【本の感想】中薗英助『闇のカーニバル スパイミステリィへの招待』

中薗英助『闇のカーニバル スパイミステリィへの招待』

1981年 第34回 日本推理作家協会賞 評論その他の部門賞受賞作。 

今年、CIAが「君もスパイにならないか?」と、ネットで求人を出したのが(地味ながら)話題になりました。スパイというと、ジョン・ル・カレを幾つかを読んだためか、国際間の謀略戦の中に蠢く影の如き存在というイメージが強くあります。現在でも、一般人が知らないところで暗闘は続いているのでしょうが、先のメッセージを見ると、随分開かれた職業になったなぁ、という感想を持ちました。このように採用が開けっ広げになると、スパイ小説は次のステージに移行していくのでしょうか。

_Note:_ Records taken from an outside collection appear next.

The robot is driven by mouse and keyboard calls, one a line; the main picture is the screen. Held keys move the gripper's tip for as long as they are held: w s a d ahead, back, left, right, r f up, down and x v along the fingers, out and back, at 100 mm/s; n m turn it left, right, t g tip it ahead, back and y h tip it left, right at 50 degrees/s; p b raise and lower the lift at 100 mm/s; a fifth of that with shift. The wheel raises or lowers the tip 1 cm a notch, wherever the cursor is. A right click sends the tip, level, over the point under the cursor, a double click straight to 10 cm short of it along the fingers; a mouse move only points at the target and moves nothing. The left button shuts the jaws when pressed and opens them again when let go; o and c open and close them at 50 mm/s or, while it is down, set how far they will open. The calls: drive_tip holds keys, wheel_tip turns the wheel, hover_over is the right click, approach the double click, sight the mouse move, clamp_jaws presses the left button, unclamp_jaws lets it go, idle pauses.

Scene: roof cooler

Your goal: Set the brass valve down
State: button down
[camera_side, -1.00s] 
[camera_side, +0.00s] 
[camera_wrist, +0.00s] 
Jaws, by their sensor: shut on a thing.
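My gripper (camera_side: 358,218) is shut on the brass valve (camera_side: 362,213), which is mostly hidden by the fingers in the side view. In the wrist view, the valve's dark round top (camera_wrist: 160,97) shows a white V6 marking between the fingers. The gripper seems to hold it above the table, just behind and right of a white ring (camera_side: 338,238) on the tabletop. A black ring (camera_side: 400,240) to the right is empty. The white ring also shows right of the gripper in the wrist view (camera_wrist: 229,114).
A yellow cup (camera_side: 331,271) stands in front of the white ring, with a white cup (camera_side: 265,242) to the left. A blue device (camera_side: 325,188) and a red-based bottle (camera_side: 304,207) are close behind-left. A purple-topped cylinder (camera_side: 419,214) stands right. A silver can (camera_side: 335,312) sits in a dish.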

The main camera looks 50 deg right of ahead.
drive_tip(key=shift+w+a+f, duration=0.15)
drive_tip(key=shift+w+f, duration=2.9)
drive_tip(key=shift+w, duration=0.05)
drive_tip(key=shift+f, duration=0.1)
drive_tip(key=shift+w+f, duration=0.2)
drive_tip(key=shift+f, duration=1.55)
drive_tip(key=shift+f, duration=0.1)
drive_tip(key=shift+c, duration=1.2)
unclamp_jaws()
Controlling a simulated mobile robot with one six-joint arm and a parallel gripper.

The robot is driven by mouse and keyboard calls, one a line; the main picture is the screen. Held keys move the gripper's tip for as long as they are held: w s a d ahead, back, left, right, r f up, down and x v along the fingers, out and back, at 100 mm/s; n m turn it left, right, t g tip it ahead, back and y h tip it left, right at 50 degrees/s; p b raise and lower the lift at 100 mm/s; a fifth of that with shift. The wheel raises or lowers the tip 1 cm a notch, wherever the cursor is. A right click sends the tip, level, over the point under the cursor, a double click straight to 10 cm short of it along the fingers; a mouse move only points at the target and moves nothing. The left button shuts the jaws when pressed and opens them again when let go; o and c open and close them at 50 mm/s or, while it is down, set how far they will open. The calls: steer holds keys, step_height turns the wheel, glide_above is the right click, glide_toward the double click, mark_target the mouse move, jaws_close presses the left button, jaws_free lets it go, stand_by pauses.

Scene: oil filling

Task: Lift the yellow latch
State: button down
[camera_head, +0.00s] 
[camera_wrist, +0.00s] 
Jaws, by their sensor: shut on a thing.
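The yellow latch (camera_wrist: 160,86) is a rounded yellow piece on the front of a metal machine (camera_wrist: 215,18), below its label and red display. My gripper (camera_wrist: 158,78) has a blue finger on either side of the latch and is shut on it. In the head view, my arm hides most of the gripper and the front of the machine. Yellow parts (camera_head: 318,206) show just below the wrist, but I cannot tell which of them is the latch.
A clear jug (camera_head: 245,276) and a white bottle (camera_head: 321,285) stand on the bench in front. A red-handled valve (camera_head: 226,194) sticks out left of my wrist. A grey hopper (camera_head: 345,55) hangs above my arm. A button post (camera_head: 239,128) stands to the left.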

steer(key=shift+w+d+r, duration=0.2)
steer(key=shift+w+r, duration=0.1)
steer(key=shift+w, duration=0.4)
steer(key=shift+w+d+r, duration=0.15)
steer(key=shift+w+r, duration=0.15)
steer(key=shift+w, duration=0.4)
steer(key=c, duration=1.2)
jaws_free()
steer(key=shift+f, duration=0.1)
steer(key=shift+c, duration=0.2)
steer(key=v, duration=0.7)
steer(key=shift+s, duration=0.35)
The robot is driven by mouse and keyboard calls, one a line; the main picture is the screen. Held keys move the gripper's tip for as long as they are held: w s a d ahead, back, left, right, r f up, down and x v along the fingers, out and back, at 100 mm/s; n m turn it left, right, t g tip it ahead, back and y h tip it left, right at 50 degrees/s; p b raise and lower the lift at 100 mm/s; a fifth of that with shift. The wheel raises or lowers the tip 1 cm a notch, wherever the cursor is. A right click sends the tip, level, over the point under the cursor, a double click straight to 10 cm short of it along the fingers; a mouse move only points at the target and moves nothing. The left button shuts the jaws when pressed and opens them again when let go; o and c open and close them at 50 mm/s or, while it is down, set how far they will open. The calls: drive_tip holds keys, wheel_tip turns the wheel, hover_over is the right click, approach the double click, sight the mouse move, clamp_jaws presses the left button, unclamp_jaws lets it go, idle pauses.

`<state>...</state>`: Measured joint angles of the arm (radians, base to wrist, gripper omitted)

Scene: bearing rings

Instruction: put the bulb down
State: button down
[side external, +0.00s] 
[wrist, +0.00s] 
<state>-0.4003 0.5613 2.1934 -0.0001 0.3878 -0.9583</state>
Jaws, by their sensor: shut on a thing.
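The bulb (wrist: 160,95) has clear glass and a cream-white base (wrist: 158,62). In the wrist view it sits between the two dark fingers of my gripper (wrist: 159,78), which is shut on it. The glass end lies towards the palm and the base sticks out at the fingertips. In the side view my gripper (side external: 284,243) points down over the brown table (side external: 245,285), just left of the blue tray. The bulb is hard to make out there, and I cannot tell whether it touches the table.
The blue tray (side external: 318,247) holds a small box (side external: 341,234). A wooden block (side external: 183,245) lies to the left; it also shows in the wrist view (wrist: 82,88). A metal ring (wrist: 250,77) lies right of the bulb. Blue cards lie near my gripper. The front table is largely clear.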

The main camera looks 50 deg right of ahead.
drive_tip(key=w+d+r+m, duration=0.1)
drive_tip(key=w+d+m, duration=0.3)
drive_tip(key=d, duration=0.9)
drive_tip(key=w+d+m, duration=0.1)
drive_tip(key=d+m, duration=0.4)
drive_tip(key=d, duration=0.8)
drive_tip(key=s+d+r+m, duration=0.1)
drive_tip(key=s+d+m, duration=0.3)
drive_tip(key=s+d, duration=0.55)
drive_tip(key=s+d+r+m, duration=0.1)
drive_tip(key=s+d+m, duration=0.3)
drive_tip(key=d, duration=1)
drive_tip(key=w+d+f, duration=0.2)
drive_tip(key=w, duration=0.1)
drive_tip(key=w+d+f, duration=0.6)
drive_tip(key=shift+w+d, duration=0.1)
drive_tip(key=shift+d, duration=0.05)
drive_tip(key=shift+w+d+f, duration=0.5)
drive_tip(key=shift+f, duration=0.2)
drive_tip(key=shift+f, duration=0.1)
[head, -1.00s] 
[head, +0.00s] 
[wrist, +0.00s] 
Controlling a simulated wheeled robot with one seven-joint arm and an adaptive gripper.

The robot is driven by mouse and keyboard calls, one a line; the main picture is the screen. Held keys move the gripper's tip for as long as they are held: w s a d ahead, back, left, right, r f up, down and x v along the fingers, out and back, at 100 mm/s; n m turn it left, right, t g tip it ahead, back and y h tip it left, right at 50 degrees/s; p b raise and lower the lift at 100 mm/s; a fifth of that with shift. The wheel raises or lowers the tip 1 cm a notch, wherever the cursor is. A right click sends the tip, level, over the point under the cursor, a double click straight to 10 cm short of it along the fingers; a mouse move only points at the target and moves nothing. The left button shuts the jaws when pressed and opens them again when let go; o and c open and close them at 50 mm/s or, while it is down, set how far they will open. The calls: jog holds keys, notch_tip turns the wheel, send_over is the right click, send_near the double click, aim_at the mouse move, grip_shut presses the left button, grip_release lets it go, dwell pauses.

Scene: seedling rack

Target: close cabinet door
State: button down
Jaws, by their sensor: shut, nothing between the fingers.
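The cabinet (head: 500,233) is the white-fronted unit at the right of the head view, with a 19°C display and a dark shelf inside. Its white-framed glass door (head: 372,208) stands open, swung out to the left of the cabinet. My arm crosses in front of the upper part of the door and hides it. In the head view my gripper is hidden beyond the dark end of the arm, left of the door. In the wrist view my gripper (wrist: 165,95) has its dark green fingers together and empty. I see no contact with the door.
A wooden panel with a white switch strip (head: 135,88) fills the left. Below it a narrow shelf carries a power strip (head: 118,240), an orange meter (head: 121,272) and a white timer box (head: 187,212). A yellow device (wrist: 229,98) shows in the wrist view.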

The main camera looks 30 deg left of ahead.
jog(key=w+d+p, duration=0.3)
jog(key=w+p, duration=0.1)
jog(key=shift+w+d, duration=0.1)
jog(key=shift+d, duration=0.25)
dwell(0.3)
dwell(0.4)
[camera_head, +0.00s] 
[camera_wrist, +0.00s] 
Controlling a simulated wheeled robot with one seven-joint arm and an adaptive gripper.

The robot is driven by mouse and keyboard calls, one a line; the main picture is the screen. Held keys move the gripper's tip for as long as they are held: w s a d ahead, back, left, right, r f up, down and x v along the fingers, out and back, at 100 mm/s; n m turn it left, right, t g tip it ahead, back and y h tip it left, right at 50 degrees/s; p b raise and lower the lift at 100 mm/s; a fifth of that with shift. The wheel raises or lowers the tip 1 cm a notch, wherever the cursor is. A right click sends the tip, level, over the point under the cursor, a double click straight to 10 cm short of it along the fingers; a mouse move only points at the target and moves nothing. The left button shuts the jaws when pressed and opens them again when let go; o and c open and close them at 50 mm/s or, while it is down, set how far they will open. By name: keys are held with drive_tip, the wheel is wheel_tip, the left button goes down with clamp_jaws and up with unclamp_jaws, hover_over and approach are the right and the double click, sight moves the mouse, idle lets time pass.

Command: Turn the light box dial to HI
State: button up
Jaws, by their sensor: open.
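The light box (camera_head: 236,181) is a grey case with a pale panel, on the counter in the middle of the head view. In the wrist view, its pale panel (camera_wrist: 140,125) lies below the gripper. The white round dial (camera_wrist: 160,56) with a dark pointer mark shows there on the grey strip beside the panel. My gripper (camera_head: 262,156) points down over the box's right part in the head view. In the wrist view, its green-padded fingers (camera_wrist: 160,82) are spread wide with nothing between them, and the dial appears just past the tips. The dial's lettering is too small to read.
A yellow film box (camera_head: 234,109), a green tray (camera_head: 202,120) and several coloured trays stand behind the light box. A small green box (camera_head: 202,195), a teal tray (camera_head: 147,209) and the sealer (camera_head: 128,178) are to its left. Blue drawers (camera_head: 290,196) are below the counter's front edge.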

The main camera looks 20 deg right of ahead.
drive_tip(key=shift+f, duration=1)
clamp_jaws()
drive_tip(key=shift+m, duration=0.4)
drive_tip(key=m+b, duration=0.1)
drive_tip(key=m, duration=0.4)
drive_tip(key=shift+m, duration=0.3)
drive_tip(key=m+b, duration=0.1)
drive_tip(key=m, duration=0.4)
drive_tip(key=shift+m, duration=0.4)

中薗英助『闇のカーニバル スパイミステリィへの招待』は、スパイをテーマとした評論集です。

著者は、日本のスパイミステリの第一人者だそうですが、自分は作品を読んだことがありません。幾つかの作品を読み終えていれば、著者の主張に首肯したり、反発を覚えたり、感慨を深めることができるのでしょうが、残念ながら目が滑って時間ばかりかかってしまいました。

本書は、著者の評論を集めたもので、スパイ・ミステリィ論、(当時の)スパイの実情、三好徹との「CIAの暗殺計画とスパイ小説」をテーマとした対談、映画論・作家論、軽いタッチのエッセイ、創作メモからなっています。

1960年代から1970年代の論考なので、当時の国際政治にまで理解が及ばず、そのさらに裏側が論じられても、ピンとこないのが辛いところです。ちらちらと当時のことを調べながら読み進めると、著者の洞察力が優れているのは分かります。しかしながら、旬を過ぎてしまえば、スパイ・ミステリィというジャンルは、その時々の社会情勢に即していればいるほど、著しく鮮度が落ちてしまうのでしょう。著者がオシているエリック・アンブラーは、既に書店では絶滅状態ですしね。

本書を読んでも、残念ながらこれは!という記述は見られません。ただし、文章は美文とも言える卓越したものなので、機会があれば著者の作品を手に取ってみようと思います。そこから、本書の創作ノートを再読してみるのが正解かもしれません。